Wednesday, July 31, 2013

Nifty chart: a mid-week update (Jul 31 ‘13)

Nifty_Jul3113

Today’s trading action on the daily bar chart pattern of Nifty has produced some interesting technical patterns that have bearish implications. These are:

  • The index has dropped below all its three EMAs into bear territory
  • the blue up trend line connecting the Jun ‘12 and Apr ‘13 lows has been breached
  • The small ‘gap’ between 5700 and 5750 formed in Jun ‘13 has been filled
  • Trading volumes have been rising for the past 3 days as the index fell
  • All four daily technical indicators are looking bearish

There are a few bullish counter-arguments as well:

  • The index had fallen below all three EMAs and the blue up trend line in Jun ‘13 also – but the index had bounced back up into bullish zone; ‘death cross’ of the 50 day EMA below the 200 day EMA that technically signals a bear market was averted
  • Filling a ‘gap’ during a bull phase need not be bearish; see what happened back in Apr ‘13, when the larger ‘gap’ (between 5450 and 5525) formed back in Sep ‘12 got partly filled (the Oct 5 ‘error trade’ will be ignored since it didn’t occur on Sensex or Nifty Futures charts)
  • Usually, trading volumes rise during up moves and shrink during down moves; rising volumes during a down move may be indicating a selling exhaustion (the index recovered substantially by the end of the day)
  • Daily technical indicators ROC and Slow stochastic are in their oversold zones, and RSI is about to enter its oversold zone; though an index can stay oversold for long periods, a bounce-back may be around the corner

Bulls will hope that the older ‘gap’ of Sep ‘12 (marked by blue dotted lines) will once again support the index fall.
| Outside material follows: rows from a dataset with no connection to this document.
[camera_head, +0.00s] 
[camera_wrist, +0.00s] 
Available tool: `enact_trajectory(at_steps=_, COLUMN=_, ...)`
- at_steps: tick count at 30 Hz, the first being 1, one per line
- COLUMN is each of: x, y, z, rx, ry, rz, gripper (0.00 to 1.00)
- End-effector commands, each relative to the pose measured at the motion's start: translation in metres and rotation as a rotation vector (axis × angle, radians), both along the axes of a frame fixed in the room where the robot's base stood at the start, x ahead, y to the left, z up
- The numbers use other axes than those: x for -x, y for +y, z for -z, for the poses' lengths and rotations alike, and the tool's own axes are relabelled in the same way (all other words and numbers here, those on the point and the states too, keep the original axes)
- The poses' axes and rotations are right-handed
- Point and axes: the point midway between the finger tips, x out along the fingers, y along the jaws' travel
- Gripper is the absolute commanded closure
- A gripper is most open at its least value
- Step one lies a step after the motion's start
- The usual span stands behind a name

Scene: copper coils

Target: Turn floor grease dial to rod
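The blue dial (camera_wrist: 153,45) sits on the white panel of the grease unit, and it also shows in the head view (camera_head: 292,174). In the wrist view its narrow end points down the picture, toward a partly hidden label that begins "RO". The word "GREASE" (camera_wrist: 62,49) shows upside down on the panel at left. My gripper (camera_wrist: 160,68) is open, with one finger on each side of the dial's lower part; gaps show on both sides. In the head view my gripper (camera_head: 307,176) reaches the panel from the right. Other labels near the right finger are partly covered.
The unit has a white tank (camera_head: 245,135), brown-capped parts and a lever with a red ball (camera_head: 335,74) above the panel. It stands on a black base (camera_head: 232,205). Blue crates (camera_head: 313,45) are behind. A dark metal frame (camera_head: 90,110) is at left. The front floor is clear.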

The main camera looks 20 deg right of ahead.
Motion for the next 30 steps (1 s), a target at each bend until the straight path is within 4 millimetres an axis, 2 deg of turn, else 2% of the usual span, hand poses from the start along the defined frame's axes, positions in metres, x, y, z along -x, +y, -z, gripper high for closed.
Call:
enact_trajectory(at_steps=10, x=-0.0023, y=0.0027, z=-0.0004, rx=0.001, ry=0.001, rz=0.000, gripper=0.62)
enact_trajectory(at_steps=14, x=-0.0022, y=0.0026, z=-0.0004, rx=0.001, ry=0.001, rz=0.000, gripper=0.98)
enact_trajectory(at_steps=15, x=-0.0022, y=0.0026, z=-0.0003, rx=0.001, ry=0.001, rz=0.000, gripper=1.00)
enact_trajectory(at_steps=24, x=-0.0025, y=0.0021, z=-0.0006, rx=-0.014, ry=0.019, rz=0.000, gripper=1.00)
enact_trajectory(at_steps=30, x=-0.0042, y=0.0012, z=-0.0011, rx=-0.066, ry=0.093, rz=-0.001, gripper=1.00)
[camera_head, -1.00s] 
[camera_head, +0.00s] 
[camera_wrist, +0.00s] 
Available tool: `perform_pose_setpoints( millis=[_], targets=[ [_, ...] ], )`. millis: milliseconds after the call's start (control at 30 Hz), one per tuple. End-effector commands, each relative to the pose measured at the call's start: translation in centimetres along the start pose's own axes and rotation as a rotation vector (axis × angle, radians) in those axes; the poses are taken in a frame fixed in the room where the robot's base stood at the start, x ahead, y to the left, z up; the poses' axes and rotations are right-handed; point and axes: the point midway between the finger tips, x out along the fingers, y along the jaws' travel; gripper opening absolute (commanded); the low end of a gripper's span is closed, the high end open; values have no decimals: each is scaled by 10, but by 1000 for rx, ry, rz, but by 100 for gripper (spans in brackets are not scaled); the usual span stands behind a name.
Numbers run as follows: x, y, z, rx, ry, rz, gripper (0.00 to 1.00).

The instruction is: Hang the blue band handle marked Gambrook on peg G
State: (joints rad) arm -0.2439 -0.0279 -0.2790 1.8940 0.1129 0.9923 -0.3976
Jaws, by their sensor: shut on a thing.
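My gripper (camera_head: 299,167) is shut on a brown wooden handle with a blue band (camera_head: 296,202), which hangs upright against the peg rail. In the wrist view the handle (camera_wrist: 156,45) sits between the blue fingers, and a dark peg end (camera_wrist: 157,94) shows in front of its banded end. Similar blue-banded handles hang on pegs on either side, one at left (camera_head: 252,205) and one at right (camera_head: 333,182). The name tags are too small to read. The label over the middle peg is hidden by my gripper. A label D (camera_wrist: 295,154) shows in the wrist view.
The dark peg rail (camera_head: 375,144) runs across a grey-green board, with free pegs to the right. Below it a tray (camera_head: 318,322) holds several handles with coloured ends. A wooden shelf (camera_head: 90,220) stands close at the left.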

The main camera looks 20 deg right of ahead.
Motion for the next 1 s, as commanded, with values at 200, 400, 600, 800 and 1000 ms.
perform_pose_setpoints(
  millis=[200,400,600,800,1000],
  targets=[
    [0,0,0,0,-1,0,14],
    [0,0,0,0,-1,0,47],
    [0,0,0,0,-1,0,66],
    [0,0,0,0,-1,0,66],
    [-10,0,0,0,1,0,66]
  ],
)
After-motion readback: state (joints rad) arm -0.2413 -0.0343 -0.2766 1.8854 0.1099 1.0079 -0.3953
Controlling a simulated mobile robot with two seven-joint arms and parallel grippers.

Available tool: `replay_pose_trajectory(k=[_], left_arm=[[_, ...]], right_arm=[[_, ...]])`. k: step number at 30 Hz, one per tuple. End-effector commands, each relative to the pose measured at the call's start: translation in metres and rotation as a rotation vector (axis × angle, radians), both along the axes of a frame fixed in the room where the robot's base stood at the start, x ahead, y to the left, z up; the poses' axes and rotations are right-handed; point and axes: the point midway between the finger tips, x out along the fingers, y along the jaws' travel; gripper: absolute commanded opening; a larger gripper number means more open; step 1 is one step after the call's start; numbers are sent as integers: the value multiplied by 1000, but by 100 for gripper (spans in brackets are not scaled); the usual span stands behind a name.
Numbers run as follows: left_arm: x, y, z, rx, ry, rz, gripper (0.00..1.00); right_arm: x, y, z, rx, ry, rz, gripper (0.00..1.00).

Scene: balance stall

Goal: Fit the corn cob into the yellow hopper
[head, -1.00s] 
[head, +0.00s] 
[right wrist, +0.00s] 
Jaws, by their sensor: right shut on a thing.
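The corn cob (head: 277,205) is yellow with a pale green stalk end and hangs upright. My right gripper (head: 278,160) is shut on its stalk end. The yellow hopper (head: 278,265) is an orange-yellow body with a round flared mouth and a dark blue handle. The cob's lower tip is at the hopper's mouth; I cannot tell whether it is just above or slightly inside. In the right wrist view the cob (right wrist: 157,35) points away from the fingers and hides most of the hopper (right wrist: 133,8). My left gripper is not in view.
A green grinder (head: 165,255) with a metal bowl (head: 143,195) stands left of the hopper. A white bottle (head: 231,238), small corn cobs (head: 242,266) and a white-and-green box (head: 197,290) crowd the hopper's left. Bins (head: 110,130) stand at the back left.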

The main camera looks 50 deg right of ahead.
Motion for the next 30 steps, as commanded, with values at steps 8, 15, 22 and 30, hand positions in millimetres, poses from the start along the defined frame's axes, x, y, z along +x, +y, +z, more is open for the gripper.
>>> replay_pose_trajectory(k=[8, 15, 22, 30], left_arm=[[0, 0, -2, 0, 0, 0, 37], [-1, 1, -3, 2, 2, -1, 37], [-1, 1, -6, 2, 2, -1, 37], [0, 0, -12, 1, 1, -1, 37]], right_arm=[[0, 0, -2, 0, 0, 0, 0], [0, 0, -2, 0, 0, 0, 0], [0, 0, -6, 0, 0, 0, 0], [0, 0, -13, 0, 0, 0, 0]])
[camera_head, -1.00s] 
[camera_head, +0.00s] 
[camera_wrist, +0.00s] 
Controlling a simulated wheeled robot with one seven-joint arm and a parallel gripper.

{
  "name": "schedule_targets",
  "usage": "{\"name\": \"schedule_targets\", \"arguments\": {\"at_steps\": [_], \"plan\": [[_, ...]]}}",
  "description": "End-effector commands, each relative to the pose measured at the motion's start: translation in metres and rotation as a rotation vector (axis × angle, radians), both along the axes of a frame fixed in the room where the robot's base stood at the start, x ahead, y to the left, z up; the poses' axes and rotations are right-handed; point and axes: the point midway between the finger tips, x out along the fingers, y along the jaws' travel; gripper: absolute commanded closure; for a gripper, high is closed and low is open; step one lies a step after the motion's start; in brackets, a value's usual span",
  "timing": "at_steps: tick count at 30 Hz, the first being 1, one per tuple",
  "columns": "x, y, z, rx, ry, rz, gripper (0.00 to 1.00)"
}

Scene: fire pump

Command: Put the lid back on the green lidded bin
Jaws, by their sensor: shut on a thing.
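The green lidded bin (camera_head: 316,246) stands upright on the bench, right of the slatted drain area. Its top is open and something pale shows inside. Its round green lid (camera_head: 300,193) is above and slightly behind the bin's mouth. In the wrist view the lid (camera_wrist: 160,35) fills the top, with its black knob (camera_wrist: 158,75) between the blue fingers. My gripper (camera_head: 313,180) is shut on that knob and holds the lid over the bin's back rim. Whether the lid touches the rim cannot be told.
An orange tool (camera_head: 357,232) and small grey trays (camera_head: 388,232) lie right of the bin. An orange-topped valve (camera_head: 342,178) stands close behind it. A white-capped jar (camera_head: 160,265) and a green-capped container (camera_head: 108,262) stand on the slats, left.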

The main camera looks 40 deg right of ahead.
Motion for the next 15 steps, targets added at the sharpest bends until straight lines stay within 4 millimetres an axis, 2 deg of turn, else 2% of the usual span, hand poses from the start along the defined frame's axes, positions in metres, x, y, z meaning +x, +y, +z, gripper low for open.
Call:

Even if that ‘gap’ gets filled, the up move is likely to resume thereafter. Many stocks – even large-caps – are trading at attractive, if not mouth-watering, valuations.

A big crash typically follows a euphoric rise when individual stock P/E ratios stretch towards three figures. The gloom and doom all around is hardly conducive to a big crash. It won’t be surprising if smart money starts entering now (if they haven’t done so already – some one is buying the sold shares!).